In a survival instinct, dangerous weapons got into the hands of people who ordinarily had no business with arms and before many could spell what was coming, the reign of terror had spread across the country, southeast getting its fair share of the anomie.
Despite the remarkable investment of Anambra State Government on security in the past seven years, it is heartbreaking that the state fell into siege of hoodlums. The situation got too bad that both the security personnel and civilians alike had no place to hide as the marauders continued to have a field day robbing, kidnapping and harassing the populace.
Governor Willie Obiano at a point, cried out that the state was under siege but rather than getting respite from the security agencies he had spent huge state fund supporting over the years, not much of solace came his way and bandits renewed their offensives across the nooks and crannies of the state.
The nadir of this ungodly situation being the killings of three naval officers in Awkuzu on Thursday March 15, two police personnel in Anaocha, two other police officers in Aguata, burning of police stations in Okpoko, Onitsha areas of the state as well as B’ Division Police Headquarters in the capital territory, breaking of correctional facility in Ekwulobia and release of inmates. The Independent National Electoral Commission (INEC)’s office in Awka was equally torched, while inter-cult rivalry, leading to a number of civilian deaths and many other vices reigned. .Consequently, the people’s resort to self help prompted instant killing of apprehended culprits without recourse to legal provisions.
The question that bugs the mind is how this act, no matter how fitting it seems in the present context would remain relevant in addressing the menace of criminality without conflicting with provisions of law which allows an individual the right to fair hearing at competent courts of law before pronouncement of guilt.
Without deliberate intention to undermine the law, citizens who are appalled by the harvest of crimes, while the law remains docile in its responsibility embraced a preferred course – jungle justice.

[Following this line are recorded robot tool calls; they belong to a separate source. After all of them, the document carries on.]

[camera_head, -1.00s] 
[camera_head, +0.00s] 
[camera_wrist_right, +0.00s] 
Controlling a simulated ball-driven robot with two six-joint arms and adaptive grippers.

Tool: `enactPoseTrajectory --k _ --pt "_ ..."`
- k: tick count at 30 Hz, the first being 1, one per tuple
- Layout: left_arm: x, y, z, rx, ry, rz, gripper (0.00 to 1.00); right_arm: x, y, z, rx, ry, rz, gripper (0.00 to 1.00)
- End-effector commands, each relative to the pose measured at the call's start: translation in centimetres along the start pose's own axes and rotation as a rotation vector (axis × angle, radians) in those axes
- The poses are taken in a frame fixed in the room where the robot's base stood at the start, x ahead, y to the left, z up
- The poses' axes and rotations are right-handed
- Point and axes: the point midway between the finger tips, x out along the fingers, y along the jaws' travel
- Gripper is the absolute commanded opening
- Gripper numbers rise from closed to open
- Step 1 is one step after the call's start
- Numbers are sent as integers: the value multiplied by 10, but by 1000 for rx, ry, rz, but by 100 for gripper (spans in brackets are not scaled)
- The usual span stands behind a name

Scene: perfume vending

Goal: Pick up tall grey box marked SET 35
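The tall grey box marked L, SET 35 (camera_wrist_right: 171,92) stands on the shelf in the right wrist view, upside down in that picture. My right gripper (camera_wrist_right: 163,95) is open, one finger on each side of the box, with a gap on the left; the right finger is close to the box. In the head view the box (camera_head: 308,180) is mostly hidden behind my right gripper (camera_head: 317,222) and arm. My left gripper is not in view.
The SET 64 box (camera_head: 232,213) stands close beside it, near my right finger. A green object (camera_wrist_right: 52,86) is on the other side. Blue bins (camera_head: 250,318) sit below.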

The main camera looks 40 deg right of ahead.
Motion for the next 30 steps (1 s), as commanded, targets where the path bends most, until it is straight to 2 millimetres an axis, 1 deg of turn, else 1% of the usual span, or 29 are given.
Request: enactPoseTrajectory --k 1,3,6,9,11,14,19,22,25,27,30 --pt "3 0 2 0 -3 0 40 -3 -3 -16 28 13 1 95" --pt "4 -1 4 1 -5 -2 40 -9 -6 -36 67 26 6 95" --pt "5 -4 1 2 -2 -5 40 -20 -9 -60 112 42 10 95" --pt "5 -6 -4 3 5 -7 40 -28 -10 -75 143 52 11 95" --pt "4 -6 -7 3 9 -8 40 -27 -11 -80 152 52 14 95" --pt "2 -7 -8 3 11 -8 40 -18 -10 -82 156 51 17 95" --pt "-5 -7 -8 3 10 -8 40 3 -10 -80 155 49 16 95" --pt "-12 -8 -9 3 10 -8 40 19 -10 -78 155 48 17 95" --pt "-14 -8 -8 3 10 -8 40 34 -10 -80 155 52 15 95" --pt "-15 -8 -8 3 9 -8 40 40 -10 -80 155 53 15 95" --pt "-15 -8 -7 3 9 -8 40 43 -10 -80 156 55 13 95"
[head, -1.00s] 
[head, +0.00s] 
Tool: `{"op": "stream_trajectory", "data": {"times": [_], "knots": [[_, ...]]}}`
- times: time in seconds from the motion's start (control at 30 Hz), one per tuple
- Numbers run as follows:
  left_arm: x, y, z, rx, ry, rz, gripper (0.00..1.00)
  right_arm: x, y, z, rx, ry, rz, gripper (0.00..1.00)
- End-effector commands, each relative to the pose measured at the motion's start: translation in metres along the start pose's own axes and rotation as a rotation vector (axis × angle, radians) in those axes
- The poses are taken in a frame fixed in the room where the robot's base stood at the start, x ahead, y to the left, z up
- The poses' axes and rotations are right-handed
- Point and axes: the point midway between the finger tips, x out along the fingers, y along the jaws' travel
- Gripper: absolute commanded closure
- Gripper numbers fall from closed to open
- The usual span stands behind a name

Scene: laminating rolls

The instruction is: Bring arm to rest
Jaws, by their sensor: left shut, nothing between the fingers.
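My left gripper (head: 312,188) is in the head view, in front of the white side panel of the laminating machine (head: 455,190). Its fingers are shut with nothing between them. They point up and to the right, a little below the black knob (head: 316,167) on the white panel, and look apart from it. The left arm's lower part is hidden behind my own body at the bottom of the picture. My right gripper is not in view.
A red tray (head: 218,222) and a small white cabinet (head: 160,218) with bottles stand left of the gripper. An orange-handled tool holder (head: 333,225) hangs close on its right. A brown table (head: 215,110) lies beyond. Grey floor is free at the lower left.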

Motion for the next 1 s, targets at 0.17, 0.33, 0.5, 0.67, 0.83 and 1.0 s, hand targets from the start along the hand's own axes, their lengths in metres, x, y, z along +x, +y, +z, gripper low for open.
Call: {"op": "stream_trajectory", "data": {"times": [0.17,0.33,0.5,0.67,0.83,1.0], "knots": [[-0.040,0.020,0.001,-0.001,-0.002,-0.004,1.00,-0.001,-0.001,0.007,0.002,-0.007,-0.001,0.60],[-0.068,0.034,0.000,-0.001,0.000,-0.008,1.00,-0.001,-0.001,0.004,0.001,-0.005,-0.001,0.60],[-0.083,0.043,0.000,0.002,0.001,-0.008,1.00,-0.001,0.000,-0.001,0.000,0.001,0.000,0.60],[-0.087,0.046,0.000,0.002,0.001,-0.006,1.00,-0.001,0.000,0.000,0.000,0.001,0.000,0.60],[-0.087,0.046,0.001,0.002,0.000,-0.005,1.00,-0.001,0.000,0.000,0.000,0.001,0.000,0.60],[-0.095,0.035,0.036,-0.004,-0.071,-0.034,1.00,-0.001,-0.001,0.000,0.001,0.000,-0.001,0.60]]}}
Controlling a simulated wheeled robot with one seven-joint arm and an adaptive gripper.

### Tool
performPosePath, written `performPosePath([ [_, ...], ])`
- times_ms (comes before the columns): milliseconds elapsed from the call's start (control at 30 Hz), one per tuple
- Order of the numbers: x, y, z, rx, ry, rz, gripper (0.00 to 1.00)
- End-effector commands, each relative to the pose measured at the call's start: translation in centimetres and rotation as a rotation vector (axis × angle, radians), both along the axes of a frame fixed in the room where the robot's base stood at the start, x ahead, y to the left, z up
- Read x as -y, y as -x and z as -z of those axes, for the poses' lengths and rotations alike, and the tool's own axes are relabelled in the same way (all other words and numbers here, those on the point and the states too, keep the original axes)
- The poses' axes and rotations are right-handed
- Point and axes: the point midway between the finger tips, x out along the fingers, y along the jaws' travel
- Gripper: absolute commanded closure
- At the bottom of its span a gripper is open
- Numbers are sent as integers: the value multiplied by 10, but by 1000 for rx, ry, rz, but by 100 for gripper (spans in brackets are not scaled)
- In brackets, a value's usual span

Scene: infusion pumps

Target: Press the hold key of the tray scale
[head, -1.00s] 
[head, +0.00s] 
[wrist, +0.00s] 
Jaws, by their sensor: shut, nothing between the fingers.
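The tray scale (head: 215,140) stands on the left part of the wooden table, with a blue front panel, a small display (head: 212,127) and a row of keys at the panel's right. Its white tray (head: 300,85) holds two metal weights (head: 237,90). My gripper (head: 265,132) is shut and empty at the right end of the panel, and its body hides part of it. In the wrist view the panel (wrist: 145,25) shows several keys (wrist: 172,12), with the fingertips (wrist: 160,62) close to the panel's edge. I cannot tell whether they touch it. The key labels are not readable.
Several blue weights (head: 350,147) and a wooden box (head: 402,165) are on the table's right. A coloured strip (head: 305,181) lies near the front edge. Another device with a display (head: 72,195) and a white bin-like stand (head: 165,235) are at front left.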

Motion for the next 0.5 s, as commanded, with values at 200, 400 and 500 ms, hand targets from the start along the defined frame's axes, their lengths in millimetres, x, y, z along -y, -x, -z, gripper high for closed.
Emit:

The fact that these criminals beg to be handed over to security operatives when they are faced with summary execution by the angry mob shows that they have their way of beating the law at will – a chance they hardly get once they play into the hands of the mob.
It could be inferred from the relative peace that pervades the Nkpor and adjoining towns since the re-emergence of jungle justice, that criminals are more afraid of the mob than security operatives and the law.
Society still remembers the dreadful times when crime was fought through jungle justice administration on culprits and hardly will any sane mind wish for a return to such savage era. The ‘Boys Oye’ era in the early 1980s, and later the BAKASSI boys barbaric reign in the 1990s leave chilly memories of a true dark epoch.
Now, the society seems to be toeing the old path or at best, reactivating the horrendous system due to the relapsing of the law and its aparatuses, thus promoting jungle justice option. The big question is, if jungle justice becomes an option, will it advance the society’s search for peace and justice?
Whatever it takes to give citizens sense of security and keep the society at peace is what the law seeks. However, the conundrum here is accepting the adaptation of crude system such as jungle justice as alternative to failing, refined system.
How far jungle justice could be used as a tool in the fight against criminality is unknown at the moment but certainty is that criminals seem to be retreating to their hidings now that society waves the weapon of jungle justice. If truly in war, all is fair as existing maxim compels the belief, crude system may turn-out an alternative, but checking its abuse could be a tough challenge.